Responding to yesterday’s events in West Papua province, including the burning of the local parliament building and a penitentiary, as well as the destruction of homes, Amnesty International Indonesia’s Executive Director Usman Hamid said:
“Indonesian authorities must act promptly to deescalate tensions in West Papua Province and guarantee that people who wish to protest peacefully can continue to do so.
“It is the responsibility of the police to facilitate and protect the exercise of the right to freedom of peaceful assembly while ensuring everybody’s safety. Security officers must refrain from using unnecessary or excessive force, prioritize dialogue with protesters and not use the violent acts of a few as a pretext to restrict or impede the rest from exercising their rights. Where investigations are opened for alleged offences committed during the protests, these must be for internationally recognised crimes and proportionate to the alleged offence.
“It is also crucial that the National Police addresses the root cause of the unrest by promptly launching an investigation into the allegations of discrimination and unlawful use of force against Papuan students in Surabaya, Semarang and Malang over the weekend. The recent allegations of discrimination by the police are only the latest accusations of such treatment over the years. The police has so far failed to protect Papuans from any form of discrimination, sending a worrying message that these acts are tolerated by the authorities.”
On 15 August, a group of Papuan students staged a protest in Malang, East Java, to reject the 1962 New York Agreement that transferred control of the territory of Papua from the Netherlands to the United Nations. In May 1963, de facto control was transferred to Indonesia, pending a referendum to determine the political status of the territory to be held by 1969. However, the police refused to grant the Papuan students in Malang permission to hold the demonstration due to “security reasons”. The demonstration went ahead without official authorization, and was then met with attacks from a group of people in the city. The situation worsened when Malang deputy mayor made a discriminatory statement saying “we will see, we have an option on the table to return them [to Papua]”.
In Surabaya, around 2 hours from Malang, a group of people from local religious organizations attacked a dormitory of Papuan students accusing them of destroying the national flag of Indonesia and throwing it in the sewer on August 16, one day before the celebration of Indonesia’s Independence Day on August 17. They verbally attacked Papuan students, calling them “monkey, dog, animal and pig”. Instead of dispersing the crowd that was attacking the students, the police surrounded the dormitory and asked Papuan students to turn themselves in. The standoff continued the following day; the police fired tear gas before arresting 43 Papuan students. The police took them in for questioning but released them on Sunday after finding no evidence that they had destroyed an Indonesian flag.
Both incidents in Surabaya and Malang triggered Papuans to stage protests in Manokwari and Sorong in West Papua, during which the local legislative council in Manokwari was burned down.
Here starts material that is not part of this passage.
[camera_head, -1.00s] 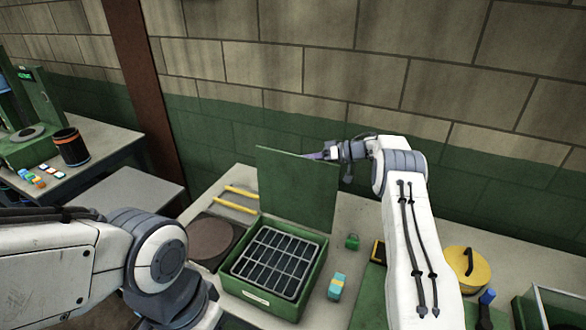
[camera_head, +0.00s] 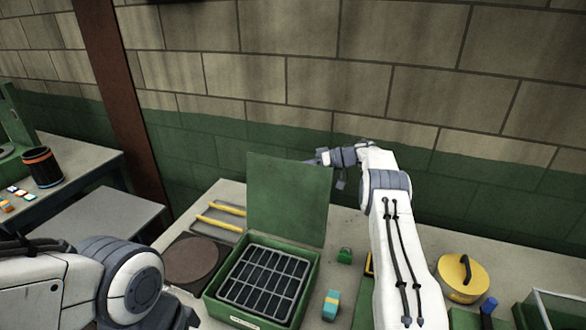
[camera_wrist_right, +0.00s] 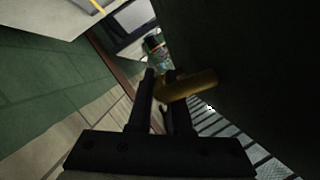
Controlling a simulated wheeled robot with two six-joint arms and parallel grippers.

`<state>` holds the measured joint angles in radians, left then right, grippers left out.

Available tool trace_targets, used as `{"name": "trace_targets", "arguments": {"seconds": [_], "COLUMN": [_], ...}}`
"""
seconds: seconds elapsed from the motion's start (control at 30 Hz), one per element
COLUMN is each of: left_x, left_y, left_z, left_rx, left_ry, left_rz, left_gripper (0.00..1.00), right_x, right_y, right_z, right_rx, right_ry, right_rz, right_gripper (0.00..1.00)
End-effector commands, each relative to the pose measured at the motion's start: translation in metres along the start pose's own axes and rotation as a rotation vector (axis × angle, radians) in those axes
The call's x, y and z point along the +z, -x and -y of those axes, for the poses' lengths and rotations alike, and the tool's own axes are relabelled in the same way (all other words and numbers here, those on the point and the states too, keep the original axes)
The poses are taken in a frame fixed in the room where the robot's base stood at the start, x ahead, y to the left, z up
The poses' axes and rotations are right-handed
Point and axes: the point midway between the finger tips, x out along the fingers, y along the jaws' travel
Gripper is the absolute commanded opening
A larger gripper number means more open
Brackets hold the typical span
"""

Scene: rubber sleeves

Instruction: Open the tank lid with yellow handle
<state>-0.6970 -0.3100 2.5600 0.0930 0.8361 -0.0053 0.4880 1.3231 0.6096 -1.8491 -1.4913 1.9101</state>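The green tank (camera_head: 310,276) stands on the workbench with a dark metal grid (camera_head: 265,280) inside. Its green lid (camera_head: 288,200) stands raised at the tank's back edge, roughly upright. My right gripper (camera_head: 318,160) is at the lid's upper right edge, partly hidden behind it. In the right wrist view, the yellow handle (camera_wrist_right: 195,84) lies at and between the fingertips of my right gripper (camera_wrist_right: 160,82), which appear closed around it. The dark lid face fills the right of that view. My left arm is at the lower left in the head view; its gripper is out of view.
A round dark plate (camera_head: 192,262) and yellow-handled bars (camera_head: 220,216) lie left of the tank. A small green weight (camera_head: 344,256), a teal and yellow block (camera_head: 331,304) and a yellow round lid (camera_head: 461,279) are to the right. A brick wall is behind.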

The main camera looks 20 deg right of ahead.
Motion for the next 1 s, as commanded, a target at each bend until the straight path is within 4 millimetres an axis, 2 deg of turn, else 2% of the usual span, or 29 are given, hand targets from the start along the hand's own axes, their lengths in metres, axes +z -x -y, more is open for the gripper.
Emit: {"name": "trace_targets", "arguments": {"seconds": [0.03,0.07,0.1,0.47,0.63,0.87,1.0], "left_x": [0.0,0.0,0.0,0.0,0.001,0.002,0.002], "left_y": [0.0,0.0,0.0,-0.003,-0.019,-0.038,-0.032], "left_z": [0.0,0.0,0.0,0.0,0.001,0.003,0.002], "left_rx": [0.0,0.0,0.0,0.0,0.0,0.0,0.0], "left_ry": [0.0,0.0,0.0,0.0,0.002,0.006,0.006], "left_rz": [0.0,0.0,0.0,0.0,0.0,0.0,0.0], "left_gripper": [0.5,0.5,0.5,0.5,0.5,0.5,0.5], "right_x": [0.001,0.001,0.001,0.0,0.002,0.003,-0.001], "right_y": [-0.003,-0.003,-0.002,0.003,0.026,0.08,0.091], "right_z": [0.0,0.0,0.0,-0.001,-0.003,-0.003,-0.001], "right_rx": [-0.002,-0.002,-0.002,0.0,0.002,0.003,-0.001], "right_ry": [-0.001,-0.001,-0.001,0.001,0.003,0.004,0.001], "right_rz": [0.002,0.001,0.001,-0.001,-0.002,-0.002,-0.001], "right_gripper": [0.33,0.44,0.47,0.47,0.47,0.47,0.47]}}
They also destroyed public facilities and residents’ homes. In addition, angry mobs also disrupted activities at an airport and burned a penitentiary in Sorong.
According to international law and standards, the exercise of the right to freedom of peaceful assembly should not be subject to the permission of government authorities. The UN Human Rights Committee that monitors States compliance with the International Covenant on Civil and Political Rights, to which Indonesia is a party, has determined that advance notice requirements are only legitimate to the extent that they allow states to plan to adequately facilitate assemblies, and should serve no other purpose such as of advance authorization to preclude people from protesting.